Pero aquel Estado podía también presentar como un logro el relativo equilibrio, alcanzado por vez primera de manera estable, entre los principios de libertad individual y autonomía territorial, fundamentales piezas de nuestro sistema democrático. Y es curioso, y decepcionante, que el presidente de la Generalitat haya vinculado internamente —es ahora o nunca la desconfianza con la que el mundo mira a España con la oportunidad que se presenta a Cataluña para afirmarse como país. Decepcionante porque es como la noria de una historia que tuvo en la guerra civil, con el mundo mirando a España no con desconfianza sino con horror, un antecedente heroico cuando Cataluña —en realidad, su gobierno— intentó una paz separada ofreciendo su territorio a la colonial tutela francobritánica.

Lamentablemente, si nuestra reciente historia hasta finales del siglo XX podía contarse como un logro en lo que se refería a la construcción de un Estado social, autonómico y democrático de derecho, no ha ocurrido lo mismo con la formación de una clase política que ha reproducido las pautas de particularismo, clientelismo y corrupción que acabaron por asfixiar en tiempos pasados al mismo Estado. El desmantelamiento de los servicios públicos por esta ofensiva contra los funcionarios y el clamor del “sálvese quien pueda” que ha surgido del Parlament de Cataluña en la peor semana —hasta ahora— de esta interminable crisis, prueban bien el déficit de lealtad al Estado de una clase política incapaz de mirar más allá de sus intereses inmediatos.

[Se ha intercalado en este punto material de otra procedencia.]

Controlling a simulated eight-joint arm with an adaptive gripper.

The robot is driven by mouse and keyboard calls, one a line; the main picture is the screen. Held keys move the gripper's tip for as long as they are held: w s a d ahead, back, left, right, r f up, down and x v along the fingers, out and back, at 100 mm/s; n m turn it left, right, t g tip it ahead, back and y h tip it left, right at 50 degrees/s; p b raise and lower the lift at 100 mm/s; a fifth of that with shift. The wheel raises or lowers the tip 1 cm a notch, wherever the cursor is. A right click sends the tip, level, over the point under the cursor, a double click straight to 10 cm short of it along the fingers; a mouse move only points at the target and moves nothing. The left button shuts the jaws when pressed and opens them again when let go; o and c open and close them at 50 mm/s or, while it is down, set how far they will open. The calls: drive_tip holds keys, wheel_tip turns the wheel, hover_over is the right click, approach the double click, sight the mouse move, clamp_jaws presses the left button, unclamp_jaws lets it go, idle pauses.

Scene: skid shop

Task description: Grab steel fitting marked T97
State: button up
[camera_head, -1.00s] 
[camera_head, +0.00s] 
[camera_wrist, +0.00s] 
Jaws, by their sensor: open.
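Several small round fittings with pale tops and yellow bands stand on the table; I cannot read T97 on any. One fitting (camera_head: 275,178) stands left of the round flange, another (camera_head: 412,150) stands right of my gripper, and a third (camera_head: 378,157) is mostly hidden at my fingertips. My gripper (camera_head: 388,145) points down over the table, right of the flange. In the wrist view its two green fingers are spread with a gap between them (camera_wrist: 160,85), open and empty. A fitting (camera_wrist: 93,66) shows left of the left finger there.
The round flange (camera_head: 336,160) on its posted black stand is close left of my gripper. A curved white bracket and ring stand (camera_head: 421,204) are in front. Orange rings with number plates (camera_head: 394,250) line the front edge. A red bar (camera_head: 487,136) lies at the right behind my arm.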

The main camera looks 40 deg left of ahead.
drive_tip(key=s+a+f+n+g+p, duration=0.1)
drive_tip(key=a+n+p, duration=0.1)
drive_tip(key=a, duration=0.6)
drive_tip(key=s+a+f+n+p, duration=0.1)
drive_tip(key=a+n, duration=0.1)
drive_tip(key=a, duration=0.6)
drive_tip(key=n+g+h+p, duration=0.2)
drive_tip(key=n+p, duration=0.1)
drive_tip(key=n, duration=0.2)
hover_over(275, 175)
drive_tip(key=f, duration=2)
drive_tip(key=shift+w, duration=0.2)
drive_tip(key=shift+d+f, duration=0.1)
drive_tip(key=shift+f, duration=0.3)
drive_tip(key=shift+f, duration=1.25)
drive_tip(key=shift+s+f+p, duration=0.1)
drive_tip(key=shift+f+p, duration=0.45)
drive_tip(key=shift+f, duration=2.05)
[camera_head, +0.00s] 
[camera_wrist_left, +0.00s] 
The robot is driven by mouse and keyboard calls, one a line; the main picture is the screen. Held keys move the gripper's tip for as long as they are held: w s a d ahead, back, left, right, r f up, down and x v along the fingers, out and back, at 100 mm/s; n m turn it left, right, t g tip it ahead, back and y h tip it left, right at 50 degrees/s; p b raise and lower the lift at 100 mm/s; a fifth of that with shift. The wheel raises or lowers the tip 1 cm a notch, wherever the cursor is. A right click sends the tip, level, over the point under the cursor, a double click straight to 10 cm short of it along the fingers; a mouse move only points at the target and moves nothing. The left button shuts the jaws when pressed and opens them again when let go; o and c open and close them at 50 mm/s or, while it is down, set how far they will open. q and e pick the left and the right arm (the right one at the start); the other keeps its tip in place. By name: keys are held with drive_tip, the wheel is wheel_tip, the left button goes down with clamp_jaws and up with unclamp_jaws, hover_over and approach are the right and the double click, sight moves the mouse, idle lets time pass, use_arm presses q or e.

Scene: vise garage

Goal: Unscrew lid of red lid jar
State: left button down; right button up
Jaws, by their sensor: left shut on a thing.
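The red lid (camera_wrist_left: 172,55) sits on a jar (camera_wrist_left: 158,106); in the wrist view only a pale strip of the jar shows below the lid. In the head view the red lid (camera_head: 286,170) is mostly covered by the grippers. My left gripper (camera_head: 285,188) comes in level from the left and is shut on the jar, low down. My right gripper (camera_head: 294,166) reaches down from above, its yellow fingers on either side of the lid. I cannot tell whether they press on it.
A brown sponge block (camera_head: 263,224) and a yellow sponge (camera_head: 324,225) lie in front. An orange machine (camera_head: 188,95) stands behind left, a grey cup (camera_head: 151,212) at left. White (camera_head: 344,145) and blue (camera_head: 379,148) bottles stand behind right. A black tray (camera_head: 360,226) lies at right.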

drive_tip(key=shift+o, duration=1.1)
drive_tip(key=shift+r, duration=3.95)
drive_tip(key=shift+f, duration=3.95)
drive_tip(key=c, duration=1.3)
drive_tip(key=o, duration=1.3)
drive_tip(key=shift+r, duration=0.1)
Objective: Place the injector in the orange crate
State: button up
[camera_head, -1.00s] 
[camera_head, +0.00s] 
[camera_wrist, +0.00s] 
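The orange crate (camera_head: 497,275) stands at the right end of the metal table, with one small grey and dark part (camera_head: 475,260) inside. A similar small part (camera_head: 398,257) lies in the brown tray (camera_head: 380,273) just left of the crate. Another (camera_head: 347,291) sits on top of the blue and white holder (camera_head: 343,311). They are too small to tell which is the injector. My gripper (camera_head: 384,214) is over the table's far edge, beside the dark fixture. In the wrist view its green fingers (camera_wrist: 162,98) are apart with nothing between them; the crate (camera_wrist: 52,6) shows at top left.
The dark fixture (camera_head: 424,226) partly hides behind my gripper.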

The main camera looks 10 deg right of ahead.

Y para remate de este aciago curso, el ministro de Justicia no tiene mejor ocurrencia que reafirmar el derecho al nacimiento de los fetos con graves malformaciones genéticas. Y esto no es solo un ataque frontal desde la política al Estado; esto es una entrega al fanatismo y al oscurantismo religioso, la más devastadora de nuestras tradiciones históricas, la que cuenta entre sus mayores éxitos haber impedido durante cerca de dos siglos la construcción de un Estado de derecho.